Or se joignirent-ils en leurs targes, et s’avisèrent parmi les visières de leurs heaumes, et prirent leurs lances, et férirent chevaux de leurs éperons, et les laissèrent courre à leur volonté. Toutes fois pour trouver l’un l’autre ils s’adressèrent bien, car ils s’encontrèrent de plein élai et de droite visée, et aussi bien comme s’ils l’eussent ligné à la cordelle[2]. Et s’atteignirent en la visière de leurs heaumes par telle manière que messire Regnault rompit sa lance en quatre tronçons, si haut que on ne les eût pas jetés où ils allèrent, et tinrent tous et toutes le coup à bel. Messire Jean de Hollande consuivit messire Regnault en la visière de son roide glaive, mais le coup n’ot point de force ; je vous dirai pourquoi. Messire Regnault avoit lâché son heaume à son avantage ; il ne tenoit fors à une seule petite lanière ; si rompit la lanière contre la lance et le heaume vola hors de sa tête, et demoura messire Regnault tout nud hors mis de quafe[3] ; et passèrent tous deux outre ; et porta messire Jean de Hollande sa lance franchement. Tous et toutes disoient : « Voilà bien et gentiment jouté. »
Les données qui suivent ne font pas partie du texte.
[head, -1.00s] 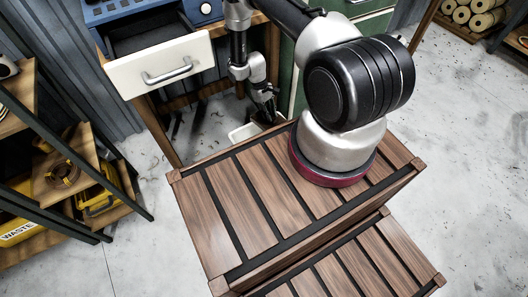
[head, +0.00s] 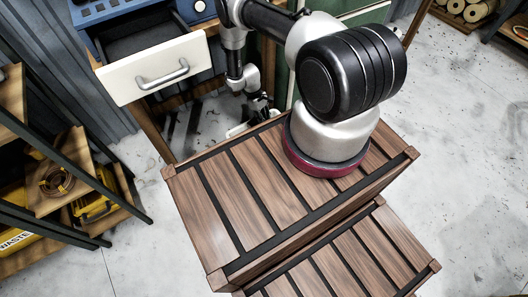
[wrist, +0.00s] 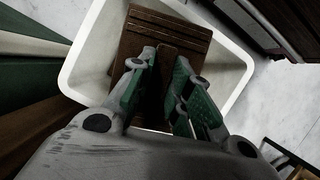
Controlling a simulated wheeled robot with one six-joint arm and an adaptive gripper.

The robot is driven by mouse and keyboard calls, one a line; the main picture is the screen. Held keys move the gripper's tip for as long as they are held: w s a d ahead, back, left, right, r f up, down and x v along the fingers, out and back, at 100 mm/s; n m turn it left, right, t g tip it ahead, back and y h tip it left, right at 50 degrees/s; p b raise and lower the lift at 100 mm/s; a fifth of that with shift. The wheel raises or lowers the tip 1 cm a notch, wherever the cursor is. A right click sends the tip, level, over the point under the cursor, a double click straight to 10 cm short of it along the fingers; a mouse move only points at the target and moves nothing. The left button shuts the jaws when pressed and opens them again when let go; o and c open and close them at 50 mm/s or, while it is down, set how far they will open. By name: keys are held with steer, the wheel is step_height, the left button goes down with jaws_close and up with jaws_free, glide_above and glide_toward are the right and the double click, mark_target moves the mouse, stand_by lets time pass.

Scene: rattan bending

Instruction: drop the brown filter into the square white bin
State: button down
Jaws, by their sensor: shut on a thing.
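The square white bin (wrist: 84,68) fills the upper middle of the wrist view. In the head view only a sliver of the bin (head: 237,131) shows behind the wooden body at centre. The brown filter (wrist: 172,28) is a flat, ribbed brown piece, seen over the bin's inside in the wrist view. My gripper (wrist: 163,64) is shut on the filter, with its green-padded fingers on either side. The fingers point into the bin's opening; how deep the filter sits is unclear. In the head view my gripper (head: 259,106) hangs behind the wooden body, and the filter cannot be made out.
An open white-fronted drawer (head: 155,70) juts out at upper left, below a blue box (head: 90,12). A shelf (head: 62,180) with a coil and yellow bins stands at left. A green cabinet (head: 345,18) is behind the arm. Grey floor is clear at right.

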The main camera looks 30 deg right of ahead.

Or retournèrent tout le pas chacun chevalier sur son lez : messire Regnault fut reheaumé et remis en lance ; messire Jean de Hollande prit la sienne, car de rien n’étoit empirée. Et quand ils furent tous deux rassemblés, ils s’en vinrent l’un contre l’autre férant de l’éperon ; et s’entrencontrèrent de grand randon ; et pas ne faillirent, car ils avoient chevaux à volonté ; et bien aussi les avoient à main et les savoient mener et conduire. Et s’entrencontrèrent à ligne, et se consuivirent de pleines lances ens ès visières des heaumes, tellement que on vit saillir les étincelles de feu du heaume messire Jean de Hollande. Et reçut un très dur horion, car la lance ne ploya point de ce coup, ainçois se tint toute droite et roide. Aussi ne fit la lance à messire Regnault ; et férirent, ainsi comme devant. Messire Regnault fut cousuivi de la lance en la visière du heaume, mais la lance à messire Jean passa outre sans attacher ; et porta le heaume tout jus sur la croupe du cheval, et demoura messire Regnault à nue tête.
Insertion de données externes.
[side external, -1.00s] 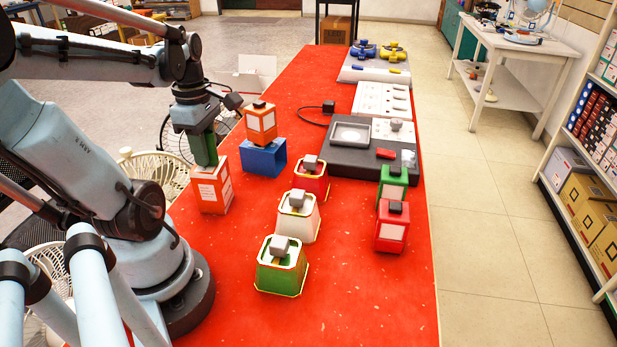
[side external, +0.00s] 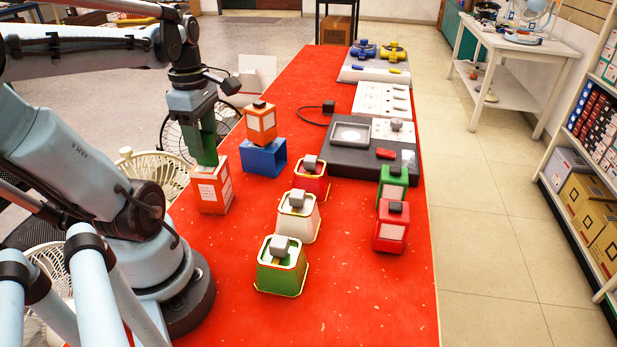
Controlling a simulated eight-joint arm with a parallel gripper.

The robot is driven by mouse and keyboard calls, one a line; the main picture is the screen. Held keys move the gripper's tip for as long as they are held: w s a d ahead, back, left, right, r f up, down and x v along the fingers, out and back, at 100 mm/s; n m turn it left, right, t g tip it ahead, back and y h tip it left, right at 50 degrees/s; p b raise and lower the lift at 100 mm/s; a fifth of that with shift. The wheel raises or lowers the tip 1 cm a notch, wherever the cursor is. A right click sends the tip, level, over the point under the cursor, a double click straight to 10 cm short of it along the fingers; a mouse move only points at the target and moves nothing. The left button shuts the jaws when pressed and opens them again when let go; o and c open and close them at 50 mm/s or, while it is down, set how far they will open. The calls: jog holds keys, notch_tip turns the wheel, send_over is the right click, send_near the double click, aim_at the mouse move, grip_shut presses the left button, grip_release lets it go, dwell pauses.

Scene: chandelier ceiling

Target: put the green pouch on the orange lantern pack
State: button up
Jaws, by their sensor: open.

« Ha ! dirent les Anglois, ce François prend avantage ; pourquoi n’est son heaume aussi bien bouclé et lacé comme celui de messire Jean de Hollande est. Nous disons que c’est baraterie que il y fait : on lui dise que il se mette en l’état de son compagnon. » — « Taisez-vous, dit le duc de Lancastre, laissez-les convenir. En armes chacun prend son avantage au mieux que il sait prendre ni avoir. Si il semble à messire Jean que le François ait avantage en celle ordonnance, si se mette en ce parti. Si mette son heaume et lace de une lanière ; mais tant que à moi, dit le duc, si je étois ens ès armes où les chevaliers sont, je ferois mon heaume tenir du plus fort que je pourrois ; et de cent qui seroient en ce parti, vous en trouveriez quatre vingt de mon opinion. »
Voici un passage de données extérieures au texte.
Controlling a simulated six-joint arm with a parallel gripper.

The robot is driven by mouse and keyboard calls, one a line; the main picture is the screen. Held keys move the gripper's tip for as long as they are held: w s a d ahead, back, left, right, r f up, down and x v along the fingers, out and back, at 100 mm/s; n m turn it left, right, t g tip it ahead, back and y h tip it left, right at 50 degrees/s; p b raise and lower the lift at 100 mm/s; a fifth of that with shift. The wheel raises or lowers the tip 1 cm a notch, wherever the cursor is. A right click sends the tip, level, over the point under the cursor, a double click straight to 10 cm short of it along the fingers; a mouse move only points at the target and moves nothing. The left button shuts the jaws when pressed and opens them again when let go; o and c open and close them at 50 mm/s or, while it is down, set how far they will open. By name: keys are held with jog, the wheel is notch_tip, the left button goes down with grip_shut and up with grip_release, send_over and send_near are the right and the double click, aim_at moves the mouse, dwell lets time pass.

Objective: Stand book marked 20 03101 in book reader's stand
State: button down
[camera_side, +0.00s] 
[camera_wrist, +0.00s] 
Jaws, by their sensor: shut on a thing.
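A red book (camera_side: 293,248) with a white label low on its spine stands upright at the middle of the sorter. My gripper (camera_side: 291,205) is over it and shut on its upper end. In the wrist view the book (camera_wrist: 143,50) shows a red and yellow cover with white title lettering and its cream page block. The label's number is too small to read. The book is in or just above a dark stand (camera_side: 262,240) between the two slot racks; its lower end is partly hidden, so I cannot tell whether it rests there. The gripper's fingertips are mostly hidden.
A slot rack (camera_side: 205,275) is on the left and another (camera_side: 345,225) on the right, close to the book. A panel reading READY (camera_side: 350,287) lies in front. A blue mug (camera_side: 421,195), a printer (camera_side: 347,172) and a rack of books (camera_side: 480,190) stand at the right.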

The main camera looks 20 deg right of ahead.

Adonc s’apaisèrent les Anglois et ne relevèrent point le mot, et dames et damoiselles qui les véoient en jugeoient et disoient : « Ces chevaliers joutent bien. » Aussi prisoit grandement leur joute le roi de Portingal, et en parloit à messire Jean Ferrant Perceck et lui disoit : « En notre pays les chevaliers ne jouteroient jamais ainsi si bien et si bel ; que vous en semble-t-il, messire Jean ? » — « Par ma foi, monseigneur, ils joutent bien. Et autrefois ai-je vu jouter ce François devant le roi votre frère, quand nous fûmes élevés à l’encontre du roi de Castille ; et fit adoncques les armes pareilles que il fait à messire Guillaume de Windesore, et jouta aussi moult bien. Mai je n’ouïs point adoncques dire que il n’eût son heaume mieux attaché et plus fort que il n’est ores. »

À ces mots laissa le roi à parler à son chevalier, et retourna son regard sur les chevaliers qui devoient faire la tierce lance de leur joute.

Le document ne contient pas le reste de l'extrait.